PROBLEM REQUIREMENTS
Transcribe the listing below from its opening line up to and including the line that contains "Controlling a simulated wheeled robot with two"; reproduce nothing else.
____ SOURCE DATA
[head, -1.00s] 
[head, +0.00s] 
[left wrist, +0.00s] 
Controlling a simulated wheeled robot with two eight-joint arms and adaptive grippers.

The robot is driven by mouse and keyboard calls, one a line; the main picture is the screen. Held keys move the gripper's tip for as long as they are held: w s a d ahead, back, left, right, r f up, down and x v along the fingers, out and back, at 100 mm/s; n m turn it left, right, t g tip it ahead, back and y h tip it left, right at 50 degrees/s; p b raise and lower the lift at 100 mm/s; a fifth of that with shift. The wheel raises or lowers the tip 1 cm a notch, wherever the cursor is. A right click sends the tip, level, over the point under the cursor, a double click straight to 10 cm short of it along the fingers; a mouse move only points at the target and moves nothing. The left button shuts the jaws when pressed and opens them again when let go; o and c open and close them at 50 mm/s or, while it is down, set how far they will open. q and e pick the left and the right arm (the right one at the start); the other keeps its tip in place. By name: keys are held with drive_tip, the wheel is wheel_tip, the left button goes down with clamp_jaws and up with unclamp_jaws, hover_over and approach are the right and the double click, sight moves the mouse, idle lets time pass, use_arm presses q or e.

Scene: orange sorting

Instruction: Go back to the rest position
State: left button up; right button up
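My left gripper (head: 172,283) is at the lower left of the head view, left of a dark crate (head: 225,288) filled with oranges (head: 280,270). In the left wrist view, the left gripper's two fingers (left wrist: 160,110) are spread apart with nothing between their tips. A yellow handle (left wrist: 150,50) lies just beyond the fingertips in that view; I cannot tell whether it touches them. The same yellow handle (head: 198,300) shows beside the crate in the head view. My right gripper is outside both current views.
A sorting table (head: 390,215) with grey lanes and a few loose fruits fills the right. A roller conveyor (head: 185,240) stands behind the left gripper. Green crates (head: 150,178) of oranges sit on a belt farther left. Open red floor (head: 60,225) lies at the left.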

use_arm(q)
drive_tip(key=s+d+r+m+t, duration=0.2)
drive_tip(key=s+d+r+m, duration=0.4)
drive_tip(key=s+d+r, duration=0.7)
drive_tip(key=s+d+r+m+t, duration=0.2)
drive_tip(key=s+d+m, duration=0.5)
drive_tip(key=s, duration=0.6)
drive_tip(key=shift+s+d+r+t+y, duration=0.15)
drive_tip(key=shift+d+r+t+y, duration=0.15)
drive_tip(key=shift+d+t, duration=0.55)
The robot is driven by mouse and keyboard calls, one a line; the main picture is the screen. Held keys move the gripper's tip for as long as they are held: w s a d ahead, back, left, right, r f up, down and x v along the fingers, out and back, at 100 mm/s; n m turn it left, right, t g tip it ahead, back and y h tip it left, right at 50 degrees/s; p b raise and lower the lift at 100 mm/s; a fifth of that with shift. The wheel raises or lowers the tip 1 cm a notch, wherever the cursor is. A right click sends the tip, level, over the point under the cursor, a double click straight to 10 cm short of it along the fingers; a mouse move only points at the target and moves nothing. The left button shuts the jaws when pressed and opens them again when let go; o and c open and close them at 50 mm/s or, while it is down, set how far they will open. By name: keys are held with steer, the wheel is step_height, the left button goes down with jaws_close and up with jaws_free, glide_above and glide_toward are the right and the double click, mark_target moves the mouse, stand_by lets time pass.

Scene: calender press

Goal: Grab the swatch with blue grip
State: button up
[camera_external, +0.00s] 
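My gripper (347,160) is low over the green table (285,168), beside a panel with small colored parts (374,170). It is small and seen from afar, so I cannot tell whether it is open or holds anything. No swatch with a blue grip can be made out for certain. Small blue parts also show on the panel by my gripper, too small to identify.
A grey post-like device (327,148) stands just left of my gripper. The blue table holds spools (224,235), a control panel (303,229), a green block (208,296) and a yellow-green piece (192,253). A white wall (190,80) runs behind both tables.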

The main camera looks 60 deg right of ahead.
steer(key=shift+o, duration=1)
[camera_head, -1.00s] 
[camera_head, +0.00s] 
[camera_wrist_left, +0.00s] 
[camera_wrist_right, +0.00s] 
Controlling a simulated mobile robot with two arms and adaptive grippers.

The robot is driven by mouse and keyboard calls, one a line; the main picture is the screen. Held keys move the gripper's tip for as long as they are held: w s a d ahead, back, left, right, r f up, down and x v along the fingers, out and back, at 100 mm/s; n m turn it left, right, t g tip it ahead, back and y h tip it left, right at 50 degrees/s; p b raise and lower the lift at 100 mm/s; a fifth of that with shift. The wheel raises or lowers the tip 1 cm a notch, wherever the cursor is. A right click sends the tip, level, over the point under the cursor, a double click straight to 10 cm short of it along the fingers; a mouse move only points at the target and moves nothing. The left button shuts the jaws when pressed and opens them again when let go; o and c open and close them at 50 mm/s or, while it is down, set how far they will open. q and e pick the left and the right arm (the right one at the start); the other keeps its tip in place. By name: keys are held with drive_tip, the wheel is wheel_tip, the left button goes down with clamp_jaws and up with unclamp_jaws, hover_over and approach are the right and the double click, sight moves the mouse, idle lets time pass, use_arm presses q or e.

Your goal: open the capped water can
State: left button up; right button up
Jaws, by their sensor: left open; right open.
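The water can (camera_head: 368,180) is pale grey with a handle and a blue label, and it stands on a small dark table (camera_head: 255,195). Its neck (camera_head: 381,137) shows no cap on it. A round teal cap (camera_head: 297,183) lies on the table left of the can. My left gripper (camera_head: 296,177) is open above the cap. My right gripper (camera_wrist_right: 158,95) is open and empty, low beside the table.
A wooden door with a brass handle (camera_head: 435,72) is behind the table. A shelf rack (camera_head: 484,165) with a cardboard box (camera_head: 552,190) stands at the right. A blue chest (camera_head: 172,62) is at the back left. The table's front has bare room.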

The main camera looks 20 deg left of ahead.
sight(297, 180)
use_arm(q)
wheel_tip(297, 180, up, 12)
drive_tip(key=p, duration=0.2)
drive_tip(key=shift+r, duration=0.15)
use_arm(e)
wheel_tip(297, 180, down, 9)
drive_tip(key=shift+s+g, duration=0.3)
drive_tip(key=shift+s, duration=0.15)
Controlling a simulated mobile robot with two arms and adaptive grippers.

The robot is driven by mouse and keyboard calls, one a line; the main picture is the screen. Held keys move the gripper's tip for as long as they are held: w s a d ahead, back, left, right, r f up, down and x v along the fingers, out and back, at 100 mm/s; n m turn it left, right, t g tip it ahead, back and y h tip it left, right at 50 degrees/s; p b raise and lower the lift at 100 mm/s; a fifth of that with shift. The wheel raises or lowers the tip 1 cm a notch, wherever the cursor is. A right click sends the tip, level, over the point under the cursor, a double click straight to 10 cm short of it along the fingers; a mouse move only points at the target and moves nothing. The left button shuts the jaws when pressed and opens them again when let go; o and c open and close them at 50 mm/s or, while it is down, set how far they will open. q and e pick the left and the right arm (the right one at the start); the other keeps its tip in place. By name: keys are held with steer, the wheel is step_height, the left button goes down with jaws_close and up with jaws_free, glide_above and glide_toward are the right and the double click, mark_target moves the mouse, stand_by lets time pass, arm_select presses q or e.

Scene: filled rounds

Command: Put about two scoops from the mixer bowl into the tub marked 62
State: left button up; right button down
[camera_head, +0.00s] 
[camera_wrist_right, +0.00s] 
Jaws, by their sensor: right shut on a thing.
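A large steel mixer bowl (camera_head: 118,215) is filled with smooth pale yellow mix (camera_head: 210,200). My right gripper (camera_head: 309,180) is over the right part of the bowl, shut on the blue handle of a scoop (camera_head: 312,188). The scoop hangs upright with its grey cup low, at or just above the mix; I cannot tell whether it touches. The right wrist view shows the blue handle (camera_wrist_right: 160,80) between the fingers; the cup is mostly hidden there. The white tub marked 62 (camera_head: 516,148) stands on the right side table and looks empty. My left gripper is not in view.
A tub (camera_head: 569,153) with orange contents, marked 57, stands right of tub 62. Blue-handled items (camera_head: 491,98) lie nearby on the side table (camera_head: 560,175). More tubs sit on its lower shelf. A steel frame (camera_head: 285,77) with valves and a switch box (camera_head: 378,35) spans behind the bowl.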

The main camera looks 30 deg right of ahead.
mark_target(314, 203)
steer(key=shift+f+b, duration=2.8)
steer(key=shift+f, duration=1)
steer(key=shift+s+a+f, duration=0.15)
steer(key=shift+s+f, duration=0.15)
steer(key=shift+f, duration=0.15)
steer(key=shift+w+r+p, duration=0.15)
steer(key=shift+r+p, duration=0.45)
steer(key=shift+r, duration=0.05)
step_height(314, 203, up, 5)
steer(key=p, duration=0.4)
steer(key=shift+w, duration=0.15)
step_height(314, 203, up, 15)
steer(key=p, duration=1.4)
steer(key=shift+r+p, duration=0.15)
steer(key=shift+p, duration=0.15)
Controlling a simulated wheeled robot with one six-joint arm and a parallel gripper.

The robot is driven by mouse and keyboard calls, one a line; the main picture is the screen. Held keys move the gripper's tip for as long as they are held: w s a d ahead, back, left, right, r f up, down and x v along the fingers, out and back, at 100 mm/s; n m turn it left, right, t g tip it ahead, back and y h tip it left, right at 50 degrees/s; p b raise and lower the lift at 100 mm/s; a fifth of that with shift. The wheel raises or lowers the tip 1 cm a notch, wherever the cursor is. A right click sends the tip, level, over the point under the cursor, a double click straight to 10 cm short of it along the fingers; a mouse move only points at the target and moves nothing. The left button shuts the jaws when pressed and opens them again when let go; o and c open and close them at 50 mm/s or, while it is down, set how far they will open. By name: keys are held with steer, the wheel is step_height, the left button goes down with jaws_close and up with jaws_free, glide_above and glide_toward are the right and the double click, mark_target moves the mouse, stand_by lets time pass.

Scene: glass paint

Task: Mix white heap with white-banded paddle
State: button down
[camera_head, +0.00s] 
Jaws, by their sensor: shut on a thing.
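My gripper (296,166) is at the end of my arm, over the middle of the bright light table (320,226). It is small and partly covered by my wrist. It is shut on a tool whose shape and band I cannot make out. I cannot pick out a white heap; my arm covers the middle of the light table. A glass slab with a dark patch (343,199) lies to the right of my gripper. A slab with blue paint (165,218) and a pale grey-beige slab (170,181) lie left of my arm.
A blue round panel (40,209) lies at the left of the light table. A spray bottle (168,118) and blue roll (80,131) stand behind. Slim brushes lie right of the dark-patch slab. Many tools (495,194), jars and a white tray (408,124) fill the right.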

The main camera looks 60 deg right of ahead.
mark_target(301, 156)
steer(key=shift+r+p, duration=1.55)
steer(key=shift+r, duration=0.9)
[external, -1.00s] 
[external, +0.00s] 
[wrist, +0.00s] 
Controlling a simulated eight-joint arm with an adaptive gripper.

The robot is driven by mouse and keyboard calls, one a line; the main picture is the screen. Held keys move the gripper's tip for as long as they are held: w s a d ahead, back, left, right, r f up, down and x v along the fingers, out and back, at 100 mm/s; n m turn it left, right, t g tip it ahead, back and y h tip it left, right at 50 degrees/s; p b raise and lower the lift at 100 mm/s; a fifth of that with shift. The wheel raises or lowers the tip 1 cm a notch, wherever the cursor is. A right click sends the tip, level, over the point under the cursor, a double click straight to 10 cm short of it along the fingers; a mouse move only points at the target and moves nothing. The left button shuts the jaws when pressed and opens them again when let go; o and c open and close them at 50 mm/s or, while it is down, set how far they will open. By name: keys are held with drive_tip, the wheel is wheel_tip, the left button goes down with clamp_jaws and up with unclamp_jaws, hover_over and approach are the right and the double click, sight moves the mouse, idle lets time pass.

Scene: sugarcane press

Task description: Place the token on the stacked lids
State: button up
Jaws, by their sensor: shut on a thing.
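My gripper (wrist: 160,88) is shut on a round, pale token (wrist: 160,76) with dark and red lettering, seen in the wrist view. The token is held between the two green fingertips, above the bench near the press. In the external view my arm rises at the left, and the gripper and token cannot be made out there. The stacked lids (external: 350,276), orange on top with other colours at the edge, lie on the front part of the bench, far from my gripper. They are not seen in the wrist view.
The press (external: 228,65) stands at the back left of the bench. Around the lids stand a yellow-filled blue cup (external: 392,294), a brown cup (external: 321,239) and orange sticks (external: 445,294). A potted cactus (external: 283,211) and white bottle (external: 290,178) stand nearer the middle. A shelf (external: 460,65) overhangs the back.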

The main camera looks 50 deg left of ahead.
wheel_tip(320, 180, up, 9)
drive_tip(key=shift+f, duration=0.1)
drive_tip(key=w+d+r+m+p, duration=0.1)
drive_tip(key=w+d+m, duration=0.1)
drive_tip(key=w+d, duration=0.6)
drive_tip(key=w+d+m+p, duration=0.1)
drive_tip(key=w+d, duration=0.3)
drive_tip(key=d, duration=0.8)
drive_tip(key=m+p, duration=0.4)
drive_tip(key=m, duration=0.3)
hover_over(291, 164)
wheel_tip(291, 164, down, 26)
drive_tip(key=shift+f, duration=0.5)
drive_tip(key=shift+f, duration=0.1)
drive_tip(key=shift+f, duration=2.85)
________
WRITTEN RESPONSE
[head, -1.00s] 
[head, +0.00s] 
[left wrist, +0.00s] 
Controlling a simulated wheeled robot with two eight-joint arms and adaptive grippers.

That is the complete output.